Importantly, the report stresses that companies need to take a holistic approach to cyber hygiene that embraces process improvement too. This involves training and educating employees, engaging with third parties, conducting table top exercises, testing business continuity and disaster recovery plans, having experts at the ready and knowing who to call should the worst happen.

But even the best prepared companies cannot eliminate the risk of a successful attack entirely, and here expert advice is available to help firms mitigate their risks and recover from incidents. For the benefit of clients, pre-eminent cyber experts have contributed to the report to offer insights into what companies need to do to improve their risk postures, reduce vulnerabilities and contain impacts in the event of a successful breach. The paper also analyses cyber security at a time of war in Europe to help clients unpick the deep complexities that exist in what remains a highly unpredictable environment.
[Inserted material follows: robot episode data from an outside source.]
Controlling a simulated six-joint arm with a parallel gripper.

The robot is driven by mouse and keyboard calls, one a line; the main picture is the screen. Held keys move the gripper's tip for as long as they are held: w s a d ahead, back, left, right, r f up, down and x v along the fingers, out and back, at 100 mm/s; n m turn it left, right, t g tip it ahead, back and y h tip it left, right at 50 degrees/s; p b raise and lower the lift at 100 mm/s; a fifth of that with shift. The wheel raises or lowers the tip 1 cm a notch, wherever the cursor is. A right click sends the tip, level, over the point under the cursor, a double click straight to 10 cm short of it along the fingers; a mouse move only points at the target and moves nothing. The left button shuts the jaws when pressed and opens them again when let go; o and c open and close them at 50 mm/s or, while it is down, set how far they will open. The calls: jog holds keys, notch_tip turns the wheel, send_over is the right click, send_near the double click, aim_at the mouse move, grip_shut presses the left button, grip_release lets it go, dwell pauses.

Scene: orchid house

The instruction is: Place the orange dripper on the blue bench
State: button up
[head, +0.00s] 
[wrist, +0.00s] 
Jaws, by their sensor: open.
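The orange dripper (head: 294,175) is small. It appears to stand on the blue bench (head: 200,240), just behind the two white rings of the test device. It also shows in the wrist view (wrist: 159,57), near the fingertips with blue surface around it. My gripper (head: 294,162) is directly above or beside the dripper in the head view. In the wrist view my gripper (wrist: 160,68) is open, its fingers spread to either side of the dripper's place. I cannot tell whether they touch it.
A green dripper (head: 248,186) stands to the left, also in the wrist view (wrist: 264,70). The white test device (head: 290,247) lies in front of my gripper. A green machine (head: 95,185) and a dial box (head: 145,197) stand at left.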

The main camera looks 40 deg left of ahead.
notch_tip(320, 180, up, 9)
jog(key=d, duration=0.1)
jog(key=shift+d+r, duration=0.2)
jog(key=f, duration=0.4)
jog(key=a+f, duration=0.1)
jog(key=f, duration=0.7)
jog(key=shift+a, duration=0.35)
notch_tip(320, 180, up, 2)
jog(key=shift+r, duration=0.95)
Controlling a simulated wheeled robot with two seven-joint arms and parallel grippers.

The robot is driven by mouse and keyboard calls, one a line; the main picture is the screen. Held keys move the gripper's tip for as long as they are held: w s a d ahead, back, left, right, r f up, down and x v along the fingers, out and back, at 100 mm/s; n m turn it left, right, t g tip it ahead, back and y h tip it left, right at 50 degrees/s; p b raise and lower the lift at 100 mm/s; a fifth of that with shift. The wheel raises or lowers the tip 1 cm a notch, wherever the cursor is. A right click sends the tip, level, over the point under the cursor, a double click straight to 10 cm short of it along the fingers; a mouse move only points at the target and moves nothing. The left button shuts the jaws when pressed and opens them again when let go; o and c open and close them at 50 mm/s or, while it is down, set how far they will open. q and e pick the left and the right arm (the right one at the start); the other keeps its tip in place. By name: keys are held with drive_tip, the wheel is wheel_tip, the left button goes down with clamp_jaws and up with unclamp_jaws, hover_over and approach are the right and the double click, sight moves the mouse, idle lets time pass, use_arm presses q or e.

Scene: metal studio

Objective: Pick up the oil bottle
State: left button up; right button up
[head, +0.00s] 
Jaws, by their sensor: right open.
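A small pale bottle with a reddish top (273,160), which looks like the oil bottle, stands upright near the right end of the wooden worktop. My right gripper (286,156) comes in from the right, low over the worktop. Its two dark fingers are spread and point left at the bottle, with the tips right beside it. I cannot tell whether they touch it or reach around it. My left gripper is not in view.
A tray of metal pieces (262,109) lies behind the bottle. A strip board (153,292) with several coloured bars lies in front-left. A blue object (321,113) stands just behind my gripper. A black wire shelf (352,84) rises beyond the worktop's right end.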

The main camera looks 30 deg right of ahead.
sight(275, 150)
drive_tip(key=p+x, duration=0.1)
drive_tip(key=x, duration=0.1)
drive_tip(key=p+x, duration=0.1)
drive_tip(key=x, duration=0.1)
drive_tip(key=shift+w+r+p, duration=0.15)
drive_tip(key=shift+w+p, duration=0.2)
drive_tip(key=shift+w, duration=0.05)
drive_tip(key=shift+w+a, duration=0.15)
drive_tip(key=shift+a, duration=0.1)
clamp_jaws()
Insurer scrutiny - Insurers are reacting to fast moving risk developments, which in turn is driving a rigorous insurance placement process that involves deep scrutiny of clients’ cyber controls. Questionnaires are more detailed and demanding – the scope is far more technical in nature than last year and new questions are appearing on a regular basis. There is unlikely to be any let up in insurers’ probing of cyber security any time soon. Preparation and timing are therefore paramount in this market, and companies need to anticipate a prolonged and meticulous placement process.
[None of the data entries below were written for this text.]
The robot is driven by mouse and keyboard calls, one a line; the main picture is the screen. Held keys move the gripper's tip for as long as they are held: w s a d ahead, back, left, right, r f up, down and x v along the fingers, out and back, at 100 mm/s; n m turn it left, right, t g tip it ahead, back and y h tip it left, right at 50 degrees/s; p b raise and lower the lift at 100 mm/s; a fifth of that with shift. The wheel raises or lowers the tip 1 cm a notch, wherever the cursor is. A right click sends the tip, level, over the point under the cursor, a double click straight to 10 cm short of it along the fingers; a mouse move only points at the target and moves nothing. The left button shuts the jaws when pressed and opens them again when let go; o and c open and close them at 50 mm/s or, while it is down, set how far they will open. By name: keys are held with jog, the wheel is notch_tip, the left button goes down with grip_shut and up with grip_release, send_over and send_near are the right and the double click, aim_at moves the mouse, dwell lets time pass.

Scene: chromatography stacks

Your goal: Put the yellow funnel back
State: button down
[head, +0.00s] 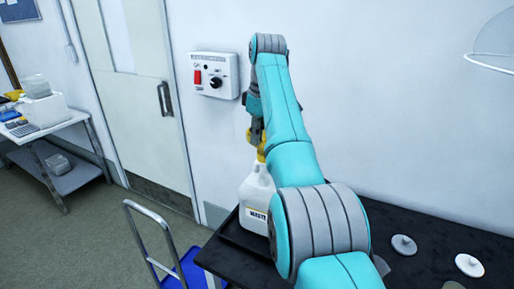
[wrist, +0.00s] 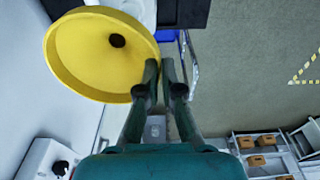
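The yellow funnel (wrist: 85,50) fills the upper left of the wrist view, its wide mouth facing the camera and a dark hole at its centre. My gripper (wrist: 160,66) has its two fingers close together at the funnel's right rim, which appears pinched between them. In the head view, the funnel (head: 261,152) shows as a small yellow patch under my gripper (head: 257,136), partly hidden by my arm. It is right above the white waste jug (head: 256,198), which stands upright on a black tray. I cannot tell whether the funnel's stem is inside the jug's neck.
The black bench (head: 420,235) carries pale round lids (head: 404,245) at the right. A wall control box (head: 215,76) with a red switch is behind the jug. A blue trolley (head: 186,268) stands left of the bench, and a side table (head: 50,128) is farther left.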

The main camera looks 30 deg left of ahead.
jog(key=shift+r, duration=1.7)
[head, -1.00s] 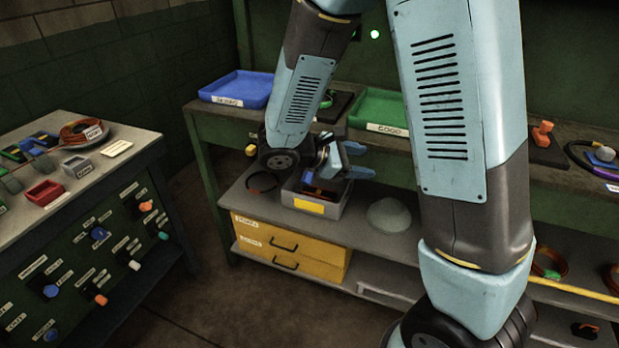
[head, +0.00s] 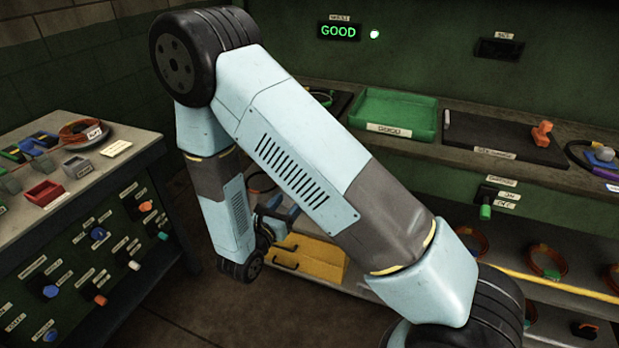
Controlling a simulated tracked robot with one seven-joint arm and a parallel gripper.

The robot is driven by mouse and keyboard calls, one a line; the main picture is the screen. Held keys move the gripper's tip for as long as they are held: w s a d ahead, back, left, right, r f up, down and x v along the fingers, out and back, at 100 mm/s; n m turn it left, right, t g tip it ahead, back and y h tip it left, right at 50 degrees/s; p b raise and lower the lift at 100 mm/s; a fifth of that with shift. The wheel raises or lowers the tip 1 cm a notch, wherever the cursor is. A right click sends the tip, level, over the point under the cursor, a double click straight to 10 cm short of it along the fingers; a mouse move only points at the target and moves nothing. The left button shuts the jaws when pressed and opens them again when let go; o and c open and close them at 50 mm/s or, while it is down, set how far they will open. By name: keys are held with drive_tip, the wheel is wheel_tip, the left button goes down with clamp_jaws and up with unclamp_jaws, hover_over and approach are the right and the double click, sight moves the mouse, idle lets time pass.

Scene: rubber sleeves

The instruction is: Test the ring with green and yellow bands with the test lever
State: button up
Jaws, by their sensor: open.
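My gripper (head: 277,218) is open and low, in front of the lower shelf, with its blue fingers partly behind my own arm. I see nothing between the fingers. A lit display (head: 339,31) on the back wall reads GOOD. I cannot pick out the ring with green and yellow bands; several rings show, including one orange ring with a green part (head: 550,262) on the right lower shelf.
A green tray (head: 394,96) stands on the bench, left of the dark plate. Yellow drawers (head: 320,262) sit below my gripper. The left bench (head: 140,135) holds small bins and a coiled ring (head: 80,130). The floor between the benches is clear.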

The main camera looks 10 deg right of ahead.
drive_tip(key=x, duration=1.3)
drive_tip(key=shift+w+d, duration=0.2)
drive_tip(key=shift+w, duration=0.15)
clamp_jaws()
Market maturity - The ingredients for a more mature cyber market are now in place. Hardened cyber defences have left companies less vulnerable to prolonged disruption in the event of an attack or breach, and the cost of cover is now more commensurate with loss costs.

Strong demand and the prospect of more capacity looks set to drive significant market growth over the medium term. If this is at a CAGR of 25%, as predicted, this would see gross written premiums exceed USD 25 billion by 2026. Howden’s report forecasts that the U.S. will remain the biggest market for cyber insurance, although Europe is expected to close the gap somewhat over the next few years.